Pendant ce temps-là, qui nourrit votre tigre ?

Ou devrais-je plutôt vous admirer ? Quelle force il vous faut, en effet, pour ne pas écrire ! Quelle résistance ! Quel aplomb ! Quelle formidable volonté ! Et comme vous êtes bien bâti pour la vie ! Pourquoi vous n’écrivez pas ? Mais parce que le monde s’ouvre devant vous et vous acclame, parce que votre bouche ne trouve rien à redire ni votre œil rien à déplorer qu’une surabondance de roses, peut-être, qui pourrait bien incommoder aussi votre odorat délicat (penser à punir le jardinier). Écrire risquerait de compromettre cette belle harmonie. Surtout ne pas écrire, il n’en résulterait que désordre, panique, confusion, cacophonie.

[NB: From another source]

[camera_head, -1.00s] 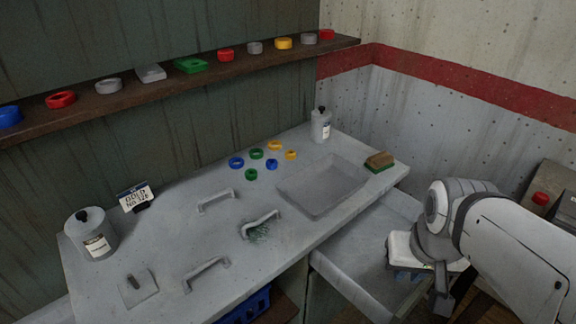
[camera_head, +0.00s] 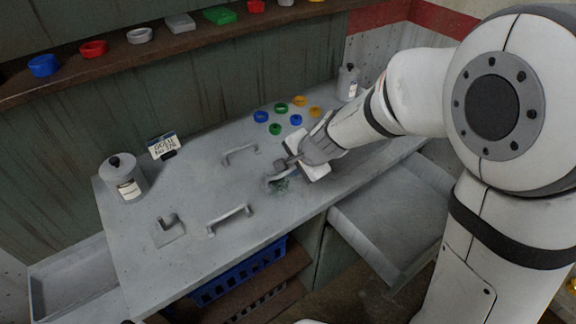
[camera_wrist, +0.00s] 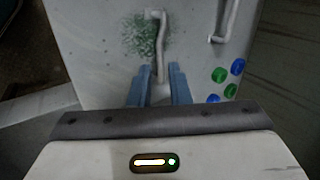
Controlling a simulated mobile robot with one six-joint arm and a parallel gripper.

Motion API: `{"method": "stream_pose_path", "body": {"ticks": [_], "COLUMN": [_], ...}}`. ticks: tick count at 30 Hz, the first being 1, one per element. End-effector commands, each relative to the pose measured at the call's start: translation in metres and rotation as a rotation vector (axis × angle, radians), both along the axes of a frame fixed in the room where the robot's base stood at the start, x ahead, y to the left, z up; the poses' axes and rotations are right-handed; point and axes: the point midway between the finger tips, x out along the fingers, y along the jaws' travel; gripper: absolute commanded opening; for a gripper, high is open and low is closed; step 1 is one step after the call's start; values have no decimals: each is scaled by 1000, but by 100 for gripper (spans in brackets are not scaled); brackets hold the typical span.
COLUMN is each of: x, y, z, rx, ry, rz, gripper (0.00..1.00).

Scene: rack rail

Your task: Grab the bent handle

Je comprends mieux, mais tout de même, j’ai beau vous regarder, je ne vous trouve pas si réjoui, si triomphant, si épanoui. A vrai dire, je vous sens plutôt fatigué, amer, mal fichu. Je me trompe peut-être, mais je ne serais pas surpris de vous voir entrer tout à l’heure dans une papeterie pour y faire quelques emplettes.